I spent a lot of time researching fondant options in cake decorating forums and it seems Duff's fondant is superior taste wise but might be a bit soft. Wilton fondant is middle of the road. Serious cake decorators seem to like the Satin Ice fondant which I didn't even see at Michael's. I went with Wilton because it had the smallest package available and I figured the taste was completely inconsequential since I didn't anticipate anyone attempting to eat the bodices (spoiler - no one did, so we were safe).

barbies ready to party
{barbies ready to party}

There are a million fun looking fondant tools but I couldn't justify spending money on them.

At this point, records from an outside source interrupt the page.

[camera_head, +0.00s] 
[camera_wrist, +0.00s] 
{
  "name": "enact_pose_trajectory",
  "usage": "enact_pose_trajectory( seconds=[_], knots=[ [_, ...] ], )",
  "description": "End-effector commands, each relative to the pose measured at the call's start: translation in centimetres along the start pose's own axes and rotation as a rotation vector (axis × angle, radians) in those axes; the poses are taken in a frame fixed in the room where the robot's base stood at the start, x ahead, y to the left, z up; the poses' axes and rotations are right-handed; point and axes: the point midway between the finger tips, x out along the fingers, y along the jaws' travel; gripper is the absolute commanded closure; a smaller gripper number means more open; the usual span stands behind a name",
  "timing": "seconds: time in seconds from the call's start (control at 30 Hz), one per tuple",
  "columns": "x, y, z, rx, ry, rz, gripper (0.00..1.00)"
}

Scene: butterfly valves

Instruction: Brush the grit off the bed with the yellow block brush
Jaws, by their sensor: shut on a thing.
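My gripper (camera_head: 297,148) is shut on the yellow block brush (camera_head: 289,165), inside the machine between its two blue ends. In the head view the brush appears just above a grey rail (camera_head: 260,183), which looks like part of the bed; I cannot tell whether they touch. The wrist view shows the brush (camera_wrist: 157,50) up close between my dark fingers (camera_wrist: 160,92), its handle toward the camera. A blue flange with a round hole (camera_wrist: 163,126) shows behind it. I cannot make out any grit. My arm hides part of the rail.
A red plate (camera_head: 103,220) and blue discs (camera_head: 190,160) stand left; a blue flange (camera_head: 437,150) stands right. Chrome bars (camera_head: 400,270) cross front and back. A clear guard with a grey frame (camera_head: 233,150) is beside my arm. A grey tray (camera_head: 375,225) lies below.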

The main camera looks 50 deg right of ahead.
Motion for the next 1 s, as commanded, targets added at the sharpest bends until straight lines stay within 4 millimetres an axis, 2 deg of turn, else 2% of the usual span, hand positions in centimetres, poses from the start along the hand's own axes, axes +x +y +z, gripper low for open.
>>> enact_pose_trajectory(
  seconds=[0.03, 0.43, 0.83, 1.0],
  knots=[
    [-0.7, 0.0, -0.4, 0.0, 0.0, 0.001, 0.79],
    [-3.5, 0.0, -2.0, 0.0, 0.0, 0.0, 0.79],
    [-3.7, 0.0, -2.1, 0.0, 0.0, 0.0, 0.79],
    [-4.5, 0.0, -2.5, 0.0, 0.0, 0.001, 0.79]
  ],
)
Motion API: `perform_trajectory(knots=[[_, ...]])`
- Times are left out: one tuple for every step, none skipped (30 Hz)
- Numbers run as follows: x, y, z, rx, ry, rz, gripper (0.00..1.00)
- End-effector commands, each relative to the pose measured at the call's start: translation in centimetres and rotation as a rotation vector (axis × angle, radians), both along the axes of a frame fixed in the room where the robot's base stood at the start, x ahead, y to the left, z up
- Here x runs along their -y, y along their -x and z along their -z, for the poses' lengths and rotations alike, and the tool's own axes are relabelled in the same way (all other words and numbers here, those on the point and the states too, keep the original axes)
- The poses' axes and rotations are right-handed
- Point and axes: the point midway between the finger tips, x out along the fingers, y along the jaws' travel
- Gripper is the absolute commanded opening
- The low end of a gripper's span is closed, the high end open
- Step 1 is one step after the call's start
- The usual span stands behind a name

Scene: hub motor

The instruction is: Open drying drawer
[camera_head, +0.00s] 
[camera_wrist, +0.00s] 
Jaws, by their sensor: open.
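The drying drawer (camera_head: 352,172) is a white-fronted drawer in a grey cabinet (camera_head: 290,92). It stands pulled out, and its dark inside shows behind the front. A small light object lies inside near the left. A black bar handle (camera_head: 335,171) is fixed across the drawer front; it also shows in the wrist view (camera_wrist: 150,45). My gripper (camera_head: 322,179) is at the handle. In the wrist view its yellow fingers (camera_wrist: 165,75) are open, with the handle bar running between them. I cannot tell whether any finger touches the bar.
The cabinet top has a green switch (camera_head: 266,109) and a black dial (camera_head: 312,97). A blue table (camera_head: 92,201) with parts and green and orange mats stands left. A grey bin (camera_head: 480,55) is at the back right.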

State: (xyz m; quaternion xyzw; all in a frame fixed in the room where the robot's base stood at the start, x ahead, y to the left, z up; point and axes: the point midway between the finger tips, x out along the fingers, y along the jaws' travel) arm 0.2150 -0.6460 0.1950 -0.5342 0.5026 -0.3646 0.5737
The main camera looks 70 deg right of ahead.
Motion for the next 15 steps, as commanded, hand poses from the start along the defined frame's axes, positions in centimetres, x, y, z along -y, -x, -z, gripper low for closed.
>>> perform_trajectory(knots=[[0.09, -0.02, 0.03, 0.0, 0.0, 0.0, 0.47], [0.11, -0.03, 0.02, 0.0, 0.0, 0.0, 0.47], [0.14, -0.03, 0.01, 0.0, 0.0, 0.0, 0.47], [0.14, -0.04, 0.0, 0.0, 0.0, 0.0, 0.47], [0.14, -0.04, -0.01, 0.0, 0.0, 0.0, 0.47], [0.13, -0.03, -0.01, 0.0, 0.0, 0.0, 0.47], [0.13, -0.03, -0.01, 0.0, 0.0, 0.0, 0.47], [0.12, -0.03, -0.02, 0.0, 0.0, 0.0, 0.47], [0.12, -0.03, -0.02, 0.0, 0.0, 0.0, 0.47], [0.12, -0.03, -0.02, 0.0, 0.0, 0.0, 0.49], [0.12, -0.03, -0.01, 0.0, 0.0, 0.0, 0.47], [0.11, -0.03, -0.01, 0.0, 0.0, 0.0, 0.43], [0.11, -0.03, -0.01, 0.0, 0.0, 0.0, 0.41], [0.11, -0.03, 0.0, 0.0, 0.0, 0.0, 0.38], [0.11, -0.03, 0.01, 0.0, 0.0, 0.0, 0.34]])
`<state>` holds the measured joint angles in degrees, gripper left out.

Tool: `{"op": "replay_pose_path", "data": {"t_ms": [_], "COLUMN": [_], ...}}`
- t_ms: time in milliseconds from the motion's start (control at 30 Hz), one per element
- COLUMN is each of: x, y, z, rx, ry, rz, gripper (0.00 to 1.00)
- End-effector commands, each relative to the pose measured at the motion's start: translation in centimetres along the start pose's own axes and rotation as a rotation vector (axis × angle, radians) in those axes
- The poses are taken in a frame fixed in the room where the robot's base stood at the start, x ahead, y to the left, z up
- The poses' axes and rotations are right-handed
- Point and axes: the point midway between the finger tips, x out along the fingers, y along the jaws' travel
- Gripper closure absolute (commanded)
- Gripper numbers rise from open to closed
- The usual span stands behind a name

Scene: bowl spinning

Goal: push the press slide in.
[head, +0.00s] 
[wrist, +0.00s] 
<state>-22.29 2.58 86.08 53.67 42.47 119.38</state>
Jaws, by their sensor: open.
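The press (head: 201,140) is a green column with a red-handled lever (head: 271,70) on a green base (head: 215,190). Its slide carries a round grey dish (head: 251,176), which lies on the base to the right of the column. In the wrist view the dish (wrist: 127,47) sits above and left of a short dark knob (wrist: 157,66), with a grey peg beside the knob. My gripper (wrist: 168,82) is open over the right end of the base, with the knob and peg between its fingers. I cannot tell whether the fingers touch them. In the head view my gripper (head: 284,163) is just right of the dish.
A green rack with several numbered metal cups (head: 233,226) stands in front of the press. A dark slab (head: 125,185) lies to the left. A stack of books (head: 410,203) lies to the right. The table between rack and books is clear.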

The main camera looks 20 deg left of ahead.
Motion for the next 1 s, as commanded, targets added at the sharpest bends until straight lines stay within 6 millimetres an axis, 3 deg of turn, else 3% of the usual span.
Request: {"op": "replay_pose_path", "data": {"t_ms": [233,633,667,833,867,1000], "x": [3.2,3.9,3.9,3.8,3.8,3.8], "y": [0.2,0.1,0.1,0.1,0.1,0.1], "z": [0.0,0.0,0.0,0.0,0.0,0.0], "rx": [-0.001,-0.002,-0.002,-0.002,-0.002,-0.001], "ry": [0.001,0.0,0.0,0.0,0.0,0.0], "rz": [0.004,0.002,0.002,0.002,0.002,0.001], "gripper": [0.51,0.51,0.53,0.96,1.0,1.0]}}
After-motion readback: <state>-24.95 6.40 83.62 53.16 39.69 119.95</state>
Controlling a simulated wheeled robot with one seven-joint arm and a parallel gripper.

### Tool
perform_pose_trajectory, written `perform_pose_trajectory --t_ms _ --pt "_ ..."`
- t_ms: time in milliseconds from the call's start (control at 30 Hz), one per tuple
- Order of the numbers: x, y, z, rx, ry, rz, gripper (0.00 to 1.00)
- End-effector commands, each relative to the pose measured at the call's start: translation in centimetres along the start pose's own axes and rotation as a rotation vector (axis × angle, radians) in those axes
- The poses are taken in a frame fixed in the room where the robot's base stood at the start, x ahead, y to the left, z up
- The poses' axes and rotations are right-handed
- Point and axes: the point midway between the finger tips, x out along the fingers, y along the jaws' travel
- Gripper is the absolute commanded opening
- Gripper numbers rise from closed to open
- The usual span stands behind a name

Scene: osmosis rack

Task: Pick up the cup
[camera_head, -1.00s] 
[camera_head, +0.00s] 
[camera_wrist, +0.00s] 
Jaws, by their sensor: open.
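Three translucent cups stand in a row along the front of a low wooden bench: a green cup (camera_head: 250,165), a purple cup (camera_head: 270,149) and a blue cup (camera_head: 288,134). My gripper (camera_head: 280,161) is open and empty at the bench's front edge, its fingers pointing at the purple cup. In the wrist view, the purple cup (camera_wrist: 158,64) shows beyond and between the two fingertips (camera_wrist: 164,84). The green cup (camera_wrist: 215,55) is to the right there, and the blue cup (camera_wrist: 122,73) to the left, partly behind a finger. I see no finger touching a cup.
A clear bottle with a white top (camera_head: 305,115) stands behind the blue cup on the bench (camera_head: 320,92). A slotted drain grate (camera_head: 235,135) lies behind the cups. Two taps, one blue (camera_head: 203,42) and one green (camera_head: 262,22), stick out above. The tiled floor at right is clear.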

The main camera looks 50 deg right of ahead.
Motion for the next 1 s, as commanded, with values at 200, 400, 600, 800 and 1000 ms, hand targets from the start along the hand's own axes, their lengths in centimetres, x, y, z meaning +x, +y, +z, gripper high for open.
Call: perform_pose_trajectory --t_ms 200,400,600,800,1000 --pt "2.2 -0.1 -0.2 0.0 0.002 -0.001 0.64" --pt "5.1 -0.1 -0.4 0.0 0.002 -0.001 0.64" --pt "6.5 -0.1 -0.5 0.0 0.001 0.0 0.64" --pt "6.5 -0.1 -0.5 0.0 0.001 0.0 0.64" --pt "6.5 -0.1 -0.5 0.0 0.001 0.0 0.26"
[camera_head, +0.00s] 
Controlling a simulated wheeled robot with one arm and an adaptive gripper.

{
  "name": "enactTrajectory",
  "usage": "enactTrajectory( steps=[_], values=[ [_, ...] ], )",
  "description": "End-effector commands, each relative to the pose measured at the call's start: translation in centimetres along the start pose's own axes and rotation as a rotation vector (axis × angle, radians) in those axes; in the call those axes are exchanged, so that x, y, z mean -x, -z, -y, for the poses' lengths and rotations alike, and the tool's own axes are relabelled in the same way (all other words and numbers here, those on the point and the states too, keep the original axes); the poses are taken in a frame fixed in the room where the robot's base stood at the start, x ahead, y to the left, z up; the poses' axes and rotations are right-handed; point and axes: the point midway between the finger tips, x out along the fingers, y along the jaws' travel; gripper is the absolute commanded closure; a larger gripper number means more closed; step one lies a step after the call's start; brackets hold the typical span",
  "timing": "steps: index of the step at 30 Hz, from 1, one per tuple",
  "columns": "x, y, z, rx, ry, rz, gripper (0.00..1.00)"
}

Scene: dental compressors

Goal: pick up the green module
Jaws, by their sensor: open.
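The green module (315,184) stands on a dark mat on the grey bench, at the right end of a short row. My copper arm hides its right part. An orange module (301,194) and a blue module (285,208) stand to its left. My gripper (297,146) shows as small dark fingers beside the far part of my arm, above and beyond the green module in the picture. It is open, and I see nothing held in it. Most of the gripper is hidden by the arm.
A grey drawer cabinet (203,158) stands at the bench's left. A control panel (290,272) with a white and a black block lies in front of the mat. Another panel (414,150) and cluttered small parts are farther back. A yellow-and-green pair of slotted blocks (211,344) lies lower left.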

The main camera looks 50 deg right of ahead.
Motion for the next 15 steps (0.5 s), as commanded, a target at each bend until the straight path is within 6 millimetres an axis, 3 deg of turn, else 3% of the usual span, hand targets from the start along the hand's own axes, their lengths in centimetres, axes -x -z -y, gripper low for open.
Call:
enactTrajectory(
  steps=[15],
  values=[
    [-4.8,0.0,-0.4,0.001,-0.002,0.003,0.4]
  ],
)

We just sprinkled powder sugar over a cutting board, rolled out lumps of fondant with my usual rolling pin and went for it.

experimenting with fondant
{experimenting with fondant}

Fondant tips from a completely unqualified person: 

Roll it out with powdered sugar. Cut it with a sharp knife. Start by draping it around the bodices so you can get an idea of how it feels to work with it. I didn't have a template for the tops, so we just winged it, basically cutting squares and then trimming them with a knife.

If you want to color it, gel food coloring works best and you can just dip a toothpick in the gel, then smear it on a lump of fondant and knead it in.

You can make ruffles without any fancy tools. I just rolled the fondant out, cut a few strips and then used the wrong end of a paintbrush as a tiny roller. If you run it along one edge of the fondant it creates a ruffle effect.

Attach the fondant to the bodice and to itself using clear alcohol (i.e. vodka). Just dip your finger or a paintbrush in the alcohol and lightly brush it over the surface.

If you want to use food color spray, it's best to cut the shape first and then spray it and let it dry before attaching it.

I made the gold bodice using some luster dust that's been kicking around my kitchen for well over a decade (if we were going to eat it, I might have worried about the age, but whatever). Any cake decorating store should stock it. To use it, just mix it with a few drops of clear alcohol and paint it on.


  1. Thanks for the fondant tips. I've always been terrified to even attempt using it; and I'm always scared people will wanna eat it and I find it just yucky. Happy Weekend!

    Memoirs & Mochas

  2. Rachel, I am so glad you've been posting more lately! I love your blog SO much!